E come giustamente sostiene Pedro Susz, fondatore della Cinemateca Boliviana, fare cinema in Bolivia è materia per pionieri. Così anche José Maria Velasco Maidana, musicista di professione e artista poliedrico, fu un pioniere cinematografico in quegli anni venti che sono considerati l’epoca d’oro del cinema muto boliviano. Lungi dal diventare una vera e propria industria, il cinema boliviano era (ed è tuttora) affidato all’iniziativa di alcuni volenterosi visionari come Pedro Sambarino, Arturo Posnanky e José Maria Velasco Maidana, i quali crearono a La Paz veri e propri laboratori cinematografici che funzionavano in maniera artigianale.
Nel 1925 Velasco Maidana conclude il suo primo lungometraggio, La profezia del lago, che viene immediatamente censurato e distrutto per ordinanza municipale poiché racconta l’amore di una donna dell’aristocrazia boliviana per il suo servo indigeno. Fra il 1928 e il 1929 gira Wara Wara, la storia d’amore impossibile di una principessa Inca per un nobile conquistatore spagnolo. Il film è una vera e propria superproduzione in costume ambientata durante la conquista dell’impero Inca da parte dell’esercito di Pizarro. Con il suo ultimo film sulla guerra del Chaco, nel 1933, termina la sua incursione nel cinema e torna ad occuparsi di quello che gli sta più a cuore, la musica.

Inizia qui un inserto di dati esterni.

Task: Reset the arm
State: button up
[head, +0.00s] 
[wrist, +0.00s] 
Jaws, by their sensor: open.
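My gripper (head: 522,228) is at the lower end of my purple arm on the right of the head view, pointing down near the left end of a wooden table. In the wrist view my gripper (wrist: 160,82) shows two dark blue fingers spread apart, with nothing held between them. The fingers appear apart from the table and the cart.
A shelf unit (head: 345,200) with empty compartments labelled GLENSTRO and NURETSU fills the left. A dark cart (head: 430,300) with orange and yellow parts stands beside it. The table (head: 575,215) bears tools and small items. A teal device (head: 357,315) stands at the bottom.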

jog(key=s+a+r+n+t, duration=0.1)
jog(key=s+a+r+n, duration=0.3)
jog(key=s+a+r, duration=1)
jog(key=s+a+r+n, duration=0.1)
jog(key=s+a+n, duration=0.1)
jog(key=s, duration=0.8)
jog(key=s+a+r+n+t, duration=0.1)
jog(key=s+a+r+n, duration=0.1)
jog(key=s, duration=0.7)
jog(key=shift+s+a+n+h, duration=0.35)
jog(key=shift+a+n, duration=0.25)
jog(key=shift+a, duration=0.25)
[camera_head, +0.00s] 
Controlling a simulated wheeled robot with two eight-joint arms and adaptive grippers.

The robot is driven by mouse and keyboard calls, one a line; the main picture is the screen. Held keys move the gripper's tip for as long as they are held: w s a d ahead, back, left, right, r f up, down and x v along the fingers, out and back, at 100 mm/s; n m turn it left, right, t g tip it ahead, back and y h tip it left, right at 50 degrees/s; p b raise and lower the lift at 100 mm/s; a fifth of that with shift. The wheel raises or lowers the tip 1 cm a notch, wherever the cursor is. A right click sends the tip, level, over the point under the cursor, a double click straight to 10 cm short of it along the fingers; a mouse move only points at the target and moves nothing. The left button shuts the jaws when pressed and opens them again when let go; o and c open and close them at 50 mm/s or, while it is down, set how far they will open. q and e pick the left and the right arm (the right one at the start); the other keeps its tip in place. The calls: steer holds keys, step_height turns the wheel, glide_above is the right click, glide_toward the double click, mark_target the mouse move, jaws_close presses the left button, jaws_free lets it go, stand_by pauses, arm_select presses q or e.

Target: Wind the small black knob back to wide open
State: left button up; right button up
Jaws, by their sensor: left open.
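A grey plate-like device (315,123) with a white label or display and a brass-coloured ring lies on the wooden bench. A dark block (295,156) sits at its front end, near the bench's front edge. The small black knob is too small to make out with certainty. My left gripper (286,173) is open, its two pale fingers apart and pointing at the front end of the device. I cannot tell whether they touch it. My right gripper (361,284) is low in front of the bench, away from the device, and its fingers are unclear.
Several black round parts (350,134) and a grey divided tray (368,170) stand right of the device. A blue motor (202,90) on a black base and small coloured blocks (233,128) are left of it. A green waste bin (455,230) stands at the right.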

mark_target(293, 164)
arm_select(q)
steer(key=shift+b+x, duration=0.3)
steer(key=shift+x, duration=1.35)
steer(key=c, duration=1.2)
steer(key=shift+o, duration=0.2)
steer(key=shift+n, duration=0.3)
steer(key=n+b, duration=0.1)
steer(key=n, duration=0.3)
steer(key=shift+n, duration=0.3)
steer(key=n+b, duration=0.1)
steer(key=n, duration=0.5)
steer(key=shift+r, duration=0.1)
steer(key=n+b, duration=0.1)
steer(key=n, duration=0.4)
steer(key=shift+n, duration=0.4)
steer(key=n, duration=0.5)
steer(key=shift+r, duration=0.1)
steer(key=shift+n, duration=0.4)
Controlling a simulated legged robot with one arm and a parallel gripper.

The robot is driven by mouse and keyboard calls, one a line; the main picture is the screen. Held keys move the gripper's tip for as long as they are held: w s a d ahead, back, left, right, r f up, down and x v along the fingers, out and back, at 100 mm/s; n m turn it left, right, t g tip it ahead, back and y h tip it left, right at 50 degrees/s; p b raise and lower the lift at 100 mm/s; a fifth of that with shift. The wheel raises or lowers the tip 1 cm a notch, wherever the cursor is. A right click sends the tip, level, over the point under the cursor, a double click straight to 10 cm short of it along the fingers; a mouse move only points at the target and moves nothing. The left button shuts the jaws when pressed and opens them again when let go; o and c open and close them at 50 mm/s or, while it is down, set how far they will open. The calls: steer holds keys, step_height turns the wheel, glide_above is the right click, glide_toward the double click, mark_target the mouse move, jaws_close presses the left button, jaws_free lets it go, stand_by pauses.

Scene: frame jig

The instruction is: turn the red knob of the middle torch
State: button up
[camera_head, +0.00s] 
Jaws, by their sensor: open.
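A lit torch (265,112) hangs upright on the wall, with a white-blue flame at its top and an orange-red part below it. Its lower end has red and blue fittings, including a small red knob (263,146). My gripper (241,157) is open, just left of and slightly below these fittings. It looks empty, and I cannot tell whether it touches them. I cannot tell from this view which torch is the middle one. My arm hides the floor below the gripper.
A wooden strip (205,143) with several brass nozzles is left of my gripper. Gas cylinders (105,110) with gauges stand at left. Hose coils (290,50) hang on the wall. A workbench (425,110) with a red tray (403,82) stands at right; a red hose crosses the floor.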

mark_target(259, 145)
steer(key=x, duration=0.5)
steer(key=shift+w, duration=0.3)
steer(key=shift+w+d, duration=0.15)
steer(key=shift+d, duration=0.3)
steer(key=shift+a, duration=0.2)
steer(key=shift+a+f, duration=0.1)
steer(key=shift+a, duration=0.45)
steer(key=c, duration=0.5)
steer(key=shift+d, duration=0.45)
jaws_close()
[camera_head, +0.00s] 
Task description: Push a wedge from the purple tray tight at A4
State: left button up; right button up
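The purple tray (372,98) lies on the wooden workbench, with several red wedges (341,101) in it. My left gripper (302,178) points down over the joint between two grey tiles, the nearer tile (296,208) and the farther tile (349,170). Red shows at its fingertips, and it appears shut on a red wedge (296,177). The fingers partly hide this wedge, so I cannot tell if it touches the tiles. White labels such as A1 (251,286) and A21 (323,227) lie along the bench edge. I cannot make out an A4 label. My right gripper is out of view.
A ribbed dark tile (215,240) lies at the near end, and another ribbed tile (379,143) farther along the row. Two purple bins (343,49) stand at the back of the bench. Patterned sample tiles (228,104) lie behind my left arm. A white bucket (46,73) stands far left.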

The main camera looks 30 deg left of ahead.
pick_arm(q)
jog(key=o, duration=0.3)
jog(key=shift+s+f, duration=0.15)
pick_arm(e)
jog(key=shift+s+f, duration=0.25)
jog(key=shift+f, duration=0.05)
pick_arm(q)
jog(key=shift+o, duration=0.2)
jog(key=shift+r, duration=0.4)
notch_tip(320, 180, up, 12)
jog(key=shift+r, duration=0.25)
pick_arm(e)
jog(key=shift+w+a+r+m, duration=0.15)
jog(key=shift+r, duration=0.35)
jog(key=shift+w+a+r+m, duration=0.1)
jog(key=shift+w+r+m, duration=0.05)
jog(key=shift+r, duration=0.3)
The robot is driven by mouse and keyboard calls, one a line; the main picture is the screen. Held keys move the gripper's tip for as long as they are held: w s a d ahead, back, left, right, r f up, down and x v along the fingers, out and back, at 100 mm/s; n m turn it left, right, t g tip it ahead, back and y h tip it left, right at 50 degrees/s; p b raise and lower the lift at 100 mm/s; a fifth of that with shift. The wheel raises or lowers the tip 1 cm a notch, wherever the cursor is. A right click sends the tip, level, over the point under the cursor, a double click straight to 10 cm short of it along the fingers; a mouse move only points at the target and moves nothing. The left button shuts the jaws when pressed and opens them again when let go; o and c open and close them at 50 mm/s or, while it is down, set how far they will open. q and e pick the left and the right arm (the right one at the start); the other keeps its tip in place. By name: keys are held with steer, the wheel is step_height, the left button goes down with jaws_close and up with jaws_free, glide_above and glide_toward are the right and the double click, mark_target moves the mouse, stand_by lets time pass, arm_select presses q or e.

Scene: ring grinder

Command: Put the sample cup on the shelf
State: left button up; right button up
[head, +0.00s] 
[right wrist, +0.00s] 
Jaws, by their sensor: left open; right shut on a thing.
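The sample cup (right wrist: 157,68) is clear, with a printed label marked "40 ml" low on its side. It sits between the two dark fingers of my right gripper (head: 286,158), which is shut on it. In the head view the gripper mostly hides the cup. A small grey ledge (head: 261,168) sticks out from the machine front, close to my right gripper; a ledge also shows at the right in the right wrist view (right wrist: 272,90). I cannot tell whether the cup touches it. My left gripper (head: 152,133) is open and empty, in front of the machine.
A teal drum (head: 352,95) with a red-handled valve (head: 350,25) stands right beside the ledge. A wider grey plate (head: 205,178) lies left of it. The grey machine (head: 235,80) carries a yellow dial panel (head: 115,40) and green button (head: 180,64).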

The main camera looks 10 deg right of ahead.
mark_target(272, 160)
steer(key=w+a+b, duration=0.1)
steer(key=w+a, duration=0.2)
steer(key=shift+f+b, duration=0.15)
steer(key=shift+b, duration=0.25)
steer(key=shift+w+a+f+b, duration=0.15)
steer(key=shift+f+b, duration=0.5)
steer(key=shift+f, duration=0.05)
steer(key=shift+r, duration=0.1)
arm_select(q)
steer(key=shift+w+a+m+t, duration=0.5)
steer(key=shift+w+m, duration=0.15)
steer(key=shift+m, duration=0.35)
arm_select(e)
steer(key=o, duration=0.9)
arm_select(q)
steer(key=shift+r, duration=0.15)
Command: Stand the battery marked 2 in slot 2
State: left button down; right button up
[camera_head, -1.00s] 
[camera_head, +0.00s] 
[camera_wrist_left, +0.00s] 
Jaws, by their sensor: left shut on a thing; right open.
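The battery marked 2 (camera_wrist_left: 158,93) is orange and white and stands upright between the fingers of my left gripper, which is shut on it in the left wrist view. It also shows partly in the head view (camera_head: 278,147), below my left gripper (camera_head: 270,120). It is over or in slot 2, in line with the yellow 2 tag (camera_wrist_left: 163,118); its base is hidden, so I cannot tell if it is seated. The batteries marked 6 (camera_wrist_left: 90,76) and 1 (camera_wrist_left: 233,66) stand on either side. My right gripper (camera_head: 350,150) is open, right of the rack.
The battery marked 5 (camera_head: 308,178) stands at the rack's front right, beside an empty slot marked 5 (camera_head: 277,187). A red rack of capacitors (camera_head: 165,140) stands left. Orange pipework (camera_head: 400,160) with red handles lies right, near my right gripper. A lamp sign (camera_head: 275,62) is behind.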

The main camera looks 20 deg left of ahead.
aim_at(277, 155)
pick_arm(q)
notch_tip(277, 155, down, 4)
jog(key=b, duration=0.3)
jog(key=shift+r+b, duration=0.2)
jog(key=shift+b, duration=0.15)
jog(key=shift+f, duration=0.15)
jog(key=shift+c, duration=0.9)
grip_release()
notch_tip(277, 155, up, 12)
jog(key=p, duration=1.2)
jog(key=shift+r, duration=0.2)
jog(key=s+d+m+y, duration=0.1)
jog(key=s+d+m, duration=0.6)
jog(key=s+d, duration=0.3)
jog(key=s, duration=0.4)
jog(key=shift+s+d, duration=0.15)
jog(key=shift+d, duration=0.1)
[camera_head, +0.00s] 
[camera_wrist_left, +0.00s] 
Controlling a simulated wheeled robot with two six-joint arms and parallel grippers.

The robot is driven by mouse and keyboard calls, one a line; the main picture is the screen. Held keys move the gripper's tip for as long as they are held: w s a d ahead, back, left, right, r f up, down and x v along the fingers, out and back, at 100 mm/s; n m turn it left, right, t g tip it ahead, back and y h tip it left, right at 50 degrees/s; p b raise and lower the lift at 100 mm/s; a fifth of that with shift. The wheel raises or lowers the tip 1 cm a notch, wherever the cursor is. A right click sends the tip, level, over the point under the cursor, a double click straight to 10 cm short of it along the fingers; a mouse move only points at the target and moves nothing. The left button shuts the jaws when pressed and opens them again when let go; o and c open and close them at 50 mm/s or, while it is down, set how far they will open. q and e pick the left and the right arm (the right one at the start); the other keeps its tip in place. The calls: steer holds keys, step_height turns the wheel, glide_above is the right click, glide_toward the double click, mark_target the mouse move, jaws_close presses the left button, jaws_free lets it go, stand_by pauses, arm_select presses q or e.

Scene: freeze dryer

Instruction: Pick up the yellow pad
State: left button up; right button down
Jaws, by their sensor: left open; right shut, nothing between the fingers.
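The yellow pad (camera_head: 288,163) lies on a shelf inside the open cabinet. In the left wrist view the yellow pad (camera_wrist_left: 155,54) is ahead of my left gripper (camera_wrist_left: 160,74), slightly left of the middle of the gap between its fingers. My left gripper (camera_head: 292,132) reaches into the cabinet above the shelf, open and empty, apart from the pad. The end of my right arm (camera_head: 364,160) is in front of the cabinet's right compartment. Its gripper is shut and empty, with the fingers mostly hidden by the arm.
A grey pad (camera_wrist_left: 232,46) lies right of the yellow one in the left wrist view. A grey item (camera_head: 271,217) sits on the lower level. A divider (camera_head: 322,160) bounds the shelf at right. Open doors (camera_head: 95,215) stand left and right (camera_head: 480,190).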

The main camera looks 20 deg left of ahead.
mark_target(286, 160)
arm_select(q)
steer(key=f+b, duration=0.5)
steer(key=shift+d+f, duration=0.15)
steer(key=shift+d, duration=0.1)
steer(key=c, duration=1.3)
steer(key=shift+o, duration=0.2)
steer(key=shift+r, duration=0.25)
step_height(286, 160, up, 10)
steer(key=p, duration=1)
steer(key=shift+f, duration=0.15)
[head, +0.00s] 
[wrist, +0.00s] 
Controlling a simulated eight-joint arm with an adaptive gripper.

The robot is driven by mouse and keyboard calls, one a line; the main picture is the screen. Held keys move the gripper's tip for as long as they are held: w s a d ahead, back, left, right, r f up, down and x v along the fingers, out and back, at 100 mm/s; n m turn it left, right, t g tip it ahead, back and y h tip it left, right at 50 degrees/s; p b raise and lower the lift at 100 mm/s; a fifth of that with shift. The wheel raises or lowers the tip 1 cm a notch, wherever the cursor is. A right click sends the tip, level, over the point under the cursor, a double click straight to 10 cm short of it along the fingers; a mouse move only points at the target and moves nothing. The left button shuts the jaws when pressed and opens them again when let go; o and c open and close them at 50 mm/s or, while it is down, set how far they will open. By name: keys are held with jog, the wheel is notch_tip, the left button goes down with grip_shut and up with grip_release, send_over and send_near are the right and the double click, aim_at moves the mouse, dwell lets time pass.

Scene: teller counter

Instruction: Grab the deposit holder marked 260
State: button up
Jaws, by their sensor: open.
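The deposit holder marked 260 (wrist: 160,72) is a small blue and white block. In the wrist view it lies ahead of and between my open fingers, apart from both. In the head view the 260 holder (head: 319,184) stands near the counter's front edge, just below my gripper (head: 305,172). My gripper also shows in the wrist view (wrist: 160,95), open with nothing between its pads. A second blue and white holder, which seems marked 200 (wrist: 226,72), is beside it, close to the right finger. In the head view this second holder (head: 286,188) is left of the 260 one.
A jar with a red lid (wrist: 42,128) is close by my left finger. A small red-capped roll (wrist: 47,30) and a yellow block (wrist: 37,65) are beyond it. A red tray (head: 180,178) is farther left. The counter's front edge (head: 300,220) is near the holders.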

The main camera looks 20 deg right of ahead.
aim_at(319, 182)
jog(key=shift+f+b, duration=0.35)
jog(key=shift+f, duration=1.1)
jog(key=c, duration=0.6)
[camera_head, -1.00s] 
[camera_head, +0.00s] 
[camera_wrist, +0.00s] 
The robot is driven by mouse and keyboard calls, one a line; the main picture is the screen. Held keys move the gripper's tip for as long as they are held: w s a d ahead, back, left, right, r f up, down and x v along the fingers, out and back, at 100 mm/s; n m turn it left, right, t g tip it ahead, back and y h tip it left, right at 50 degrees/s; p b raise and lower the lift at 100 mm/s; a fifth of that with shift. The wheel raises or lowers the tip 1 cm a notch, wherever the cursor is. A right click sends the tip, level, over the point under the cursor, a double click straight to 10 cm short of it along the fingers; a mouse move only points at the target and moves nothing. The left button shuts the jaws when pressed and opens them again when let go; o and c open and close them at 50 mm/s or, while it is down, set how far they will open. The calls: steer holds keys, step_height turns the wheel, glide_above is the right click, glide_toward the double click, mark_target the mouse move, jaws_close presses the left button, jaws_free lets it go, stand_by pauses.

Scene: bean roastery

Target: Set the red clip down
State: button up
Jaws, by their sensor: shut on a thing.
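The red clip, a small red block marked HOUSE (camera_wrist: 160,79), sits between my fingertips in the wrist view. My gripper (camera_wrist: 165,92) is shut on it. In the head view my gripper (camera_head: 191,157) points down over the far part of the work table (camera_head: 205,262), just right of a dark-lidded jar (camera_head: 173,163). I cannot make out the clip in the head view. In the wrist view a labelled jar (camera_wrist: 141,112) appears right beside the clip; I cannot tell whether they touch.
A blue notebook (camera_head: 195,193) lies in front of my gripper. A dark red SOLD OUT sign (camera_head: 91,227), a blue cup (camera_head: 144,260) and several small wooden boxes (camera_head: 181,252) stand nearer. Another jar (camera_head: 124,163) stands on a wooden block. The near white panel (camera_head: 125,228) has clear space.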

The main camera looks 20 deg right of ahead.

Nel dicembre 1938, infatti, viene invitato a Berlino per presentare il suo balletto per orchestra sinfonica, Amerindia. Qualche anno più tardi fonda a La Paz l’orchestra sinfonica nazionale, ma la sua irrequietezza d’artista e forse l’amarezza per essere conosciuto e riconosciuto più all’estero che in patria, lo porta a lasciare il suo paese e la famiglia e ad emigrare prima in Messico e poi negli Stati Uniti dove conosce la pittrice Dorothy Hood con la quale finirà i suoi giorni in Texas.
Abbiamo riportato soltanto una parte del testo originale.